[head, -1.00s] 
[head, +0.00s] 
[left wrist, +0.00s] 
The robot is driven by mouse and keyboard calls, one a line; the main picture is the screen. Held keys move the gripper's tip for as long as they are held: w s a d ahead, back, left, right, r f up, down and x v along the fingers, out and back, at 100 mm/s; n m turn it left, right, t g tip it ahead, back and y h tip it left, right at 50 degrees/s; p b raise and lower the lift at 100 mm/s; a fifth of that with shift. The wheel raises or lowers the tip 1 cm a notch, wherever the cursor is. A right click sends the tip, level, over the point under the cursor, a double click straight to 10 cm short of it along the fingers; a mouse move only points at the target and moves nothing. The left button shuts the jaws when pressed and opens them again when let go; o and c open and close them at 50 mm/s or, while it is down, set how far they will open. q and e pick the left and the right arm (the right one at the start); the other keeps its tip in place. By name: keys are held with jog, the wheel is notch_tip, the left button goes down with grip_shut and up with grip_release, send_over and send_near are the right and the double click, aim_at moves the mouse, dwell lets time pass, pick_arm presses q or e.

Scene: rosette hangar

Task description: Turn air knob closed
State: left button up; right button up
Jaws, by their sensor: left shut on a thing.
+ + +
- TASK STATEMENT -
Give an exact repetition of all the material.

- ANSWER FOR THE TASK -
[head, -1.00s] 
[head, +0.00s] 
[left wrist, +0.00s] 
The robot is driven by mouse and keyboard calls, one a line; the main picture is the screen. Held keys move the gripper's tip for as long as they are held: w s a d ahead, back, left, right, r f up, down and x v along the fingers, out and back, at 100 mm/s; n m turn it left, right, t g tip it ahead, back and y h tip it left, right at 50 degrees/s; p b raise and lower the lift at 100 mm/s; a fifth of that with shift. The wheel raises or lowers the tip 1 cm a notch, wherever the cursor is. A right click sends the tip, level, over the point under the cursor, a double click straight to 10 cm short of it along the fingers; a mouse move only points at the target and moves nothing. The left button shuts the jaws when pressed and opens them again when let go; o and c open and close them at 50 mm/s or, while it is down, set how far they will open. q and e pick the left and the right arm (the right one at the start); the other keeps its tip in place. By name: keys are held with jog, the wheel is notch_tip, the left button goes down with grip_shut and up with grip_release, send_over and send_near are the right and the double click, aim_at moves the mouse, dwell lets time pass, pick_arm presses q or e.

Scene: rosette hangar

Task description: Turn air knob closed
State: left button up; right button up
Jaws, by their sensor: left shut on a thing.

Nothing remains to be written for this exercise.